Rocketman - Review
Rocketman treats its subject like a living, breathing person.
When it comes to Elton John, there’s really no comparison. Plenty soul singers of the 60s possess equal or greater pipes, and more skillful piano players have been known to sell more records; but no solo artist has written as many incredible songs, never performed so many jaw-dropping live shows. The life story of Elton John seems like the perfect remedy for our stark times, but don’t be fooled into thinking Rocketman is all sunshine and crocodile rock.
In the recent glut of musical biopics, Rocketman doesn’t immediately set itself apart. There’s a fairly conventional rehab framework that ping-pongs from young Elton to the world-renowned superstar, and the first third of the film is dedicated solely to his upbringing. The story soon moves on to wilder territory, but even this growing-up period is replete with memorable moments. We see a young Reggie Dwight (John’s birth name) experience an absent father, cowardly mother, and a grandmother who encourages him just enough to become a prodigy.
In Rocketman’s first great sequence, Dwight ignites an impromptu rager with “Saturday Night’s Alright for Fighting” as a boy, crawls through a hole in a fence, and becomes a man. He tumbles with a sea of choreographed dancers, trying to fall in step with a song clearly inspired by the musical heroes of his childhood. It’s symbolic, it’s entertaining, it’s well produced: Rocketman takes a moment to hit its stride, but there’s no coming down once it does.
Once Elton meets Bernie Taupin (Jamie Bell), his lyricist and life-long friend, grand setpieces begin to arrive in dizzying succession. There’s a duet of “Honky Cat” between John (Taron Egerton) and his manager/lover John Reid (Richard Madden) that resolved just about every doubt in my body, along with portions of “The Bitch is Back” and “Pinball Wizard.” Songs like these are the pseudo-hits; the ones your dad might not sing along to, but your weird uncle with the record collection holds dear to his heart.

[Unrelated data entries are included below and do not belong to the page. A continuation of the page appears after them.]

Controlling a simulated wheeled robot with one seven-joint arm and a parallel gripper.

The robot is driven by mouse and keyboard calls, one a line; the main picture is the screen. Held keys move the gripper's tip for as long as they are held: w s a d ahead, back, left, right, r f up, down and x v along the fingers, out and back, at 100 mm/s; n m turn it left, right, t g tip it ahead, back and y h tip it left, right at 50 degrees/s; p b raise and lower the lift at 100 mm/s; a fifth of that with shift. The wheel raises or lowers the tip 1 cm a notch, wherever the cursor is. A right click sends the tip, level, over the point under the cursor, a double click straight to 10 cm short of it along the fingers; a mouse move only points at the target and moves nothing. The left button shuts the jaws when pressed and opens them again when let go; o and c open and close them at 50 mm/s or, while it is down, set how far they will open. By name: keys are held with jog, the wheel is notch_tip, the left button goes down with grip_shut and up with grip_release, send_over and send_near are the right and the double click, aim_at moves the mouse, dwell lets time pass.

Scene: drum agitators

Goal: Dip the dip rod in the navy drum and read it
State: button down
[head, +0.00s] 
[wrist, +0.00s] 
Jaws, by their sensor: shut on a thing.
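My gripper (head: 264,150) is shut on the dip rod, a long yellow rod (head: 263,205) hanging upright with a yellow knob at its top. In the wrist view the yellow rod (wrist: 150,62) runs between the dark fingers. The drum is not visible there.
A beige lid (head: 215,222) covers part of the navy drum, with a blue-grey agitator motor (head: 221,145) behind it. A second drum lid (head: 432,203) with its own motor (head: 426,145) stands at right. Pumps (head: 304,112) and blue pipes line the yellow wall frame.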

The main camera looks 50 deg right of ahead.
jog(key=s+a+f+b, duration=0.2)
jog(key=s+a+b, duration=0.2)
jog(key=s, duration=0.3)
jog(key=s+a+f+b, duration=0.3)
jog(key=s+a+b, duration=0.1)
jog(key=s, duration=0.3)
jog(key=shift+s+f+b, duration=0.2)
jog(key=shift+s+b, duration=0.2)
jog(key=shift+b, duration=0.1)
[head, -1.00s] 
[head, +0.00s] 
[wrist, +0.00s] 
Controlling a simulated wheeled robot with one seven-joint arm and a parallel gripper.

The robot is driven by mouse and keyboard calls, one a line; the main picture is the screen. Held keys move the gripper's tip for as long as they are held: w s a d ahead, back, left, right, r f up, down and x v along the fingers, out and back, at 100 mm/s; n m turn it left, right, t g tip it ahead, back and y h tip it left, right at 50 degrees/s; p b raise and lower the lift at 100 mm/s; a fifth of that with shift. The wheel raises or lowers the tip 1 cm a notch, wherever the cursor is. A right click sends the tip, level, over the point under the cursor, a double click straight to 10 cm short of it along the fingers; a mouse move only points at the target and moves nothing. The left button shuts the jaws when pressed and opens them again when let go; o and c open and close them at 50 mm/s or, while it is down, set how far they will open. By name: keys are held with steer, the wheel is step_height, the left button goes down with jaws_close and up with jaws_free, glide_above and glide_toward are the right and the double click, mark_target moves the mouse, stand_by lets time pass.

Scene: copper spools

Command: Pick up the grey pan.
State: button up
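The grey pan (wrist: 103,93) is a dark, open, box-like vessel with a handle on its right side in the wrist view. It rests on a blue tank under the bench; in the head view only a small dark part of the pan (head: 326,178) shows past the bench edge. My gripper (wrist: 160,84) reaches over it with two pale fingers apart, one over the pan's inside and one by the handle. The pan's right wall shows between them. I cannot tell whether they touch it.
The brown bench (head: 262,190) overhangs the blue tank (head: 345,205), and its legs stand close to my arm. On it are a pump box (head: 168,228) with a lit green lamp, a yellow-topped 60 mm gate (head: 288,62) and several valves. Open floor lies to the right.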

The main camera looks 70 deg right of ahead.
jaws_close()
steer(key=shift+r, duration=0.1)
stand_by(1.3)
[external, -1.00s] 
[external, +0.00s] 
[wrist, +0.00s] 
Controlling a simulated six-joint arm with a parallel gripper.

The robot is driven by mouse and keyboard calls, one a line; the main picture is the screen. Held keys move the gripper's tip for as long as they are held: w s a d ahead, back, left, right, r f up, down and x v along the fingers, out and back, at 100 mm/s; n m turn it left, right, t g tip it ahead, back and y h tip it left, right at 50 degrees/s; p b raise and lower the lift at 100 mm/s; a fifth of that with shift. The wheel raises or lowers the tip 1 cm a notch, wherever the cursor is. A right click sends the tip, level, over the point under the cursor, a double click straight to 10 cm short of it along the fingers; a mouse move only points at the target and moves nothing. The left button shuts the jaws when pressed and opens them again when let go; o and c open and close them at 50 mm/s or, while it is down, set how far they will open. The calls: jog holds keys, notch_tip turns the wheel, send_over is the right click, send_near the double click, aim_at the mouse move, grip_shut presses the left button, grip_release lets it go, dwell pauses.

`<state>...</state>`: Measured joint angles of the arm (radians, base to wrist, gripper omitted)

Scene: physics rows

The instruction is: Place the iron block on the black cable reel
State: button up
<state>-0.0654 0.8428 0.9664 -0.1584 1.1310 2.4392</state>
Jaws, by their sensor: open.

Rocketman doesn’t shy away from the stranger parts of John’s career: It embraces them. In the first scene, John enters a rehab meeting in full devil garb, and proceeds to list his various vices. It’s not exactly subtle, but that was never the point; the man dressed as a peacock and the Queen of England onstage. It is loud, and just as the musical selection highlights the B-sides of John’s greatest hits, the story makes a point not to miss the grit beneath the glitter.
John was an alcoholic, drug addict, sex addict; summed up, he was a fame addict. Rocketman doesn’t sugarcoat the darkest portions of his life, but pushes them into the spotlight. We see Reggie asking for a hug from his father, and wondering later in life if he will ever be loved. He breaks down, nearly drowns and overdoses a few too-many times for his own comfort. Brought to life by Taron Egerton, who is doing the best acting of his career here, there are real emotional beats struck by Rocketman that rival the best dramas of this year. The look of fear on his face as John realizes he can’t perform a show without cocaine, or the tear-jerking final sequence that has mid-40s John giving that much-needed hug to his younger self; the script is nearly always in sync with its star.
Rocketman is the rare fantastic blockbuster. It arrives just before peak movie season, and will likely have to fight hard for nominations, but it’s the most deserving music biopic in years. Songs are used to pristine effect, costumes are jaw-dropping, and Taron Egerton is on fire. The film ends with a recreation of the “I’m Still Standing” music video, which is the perfect “what the f***” kind of choice for this movie to make. It cares for its subject, but realizes that means a lot of booze and sex along the way.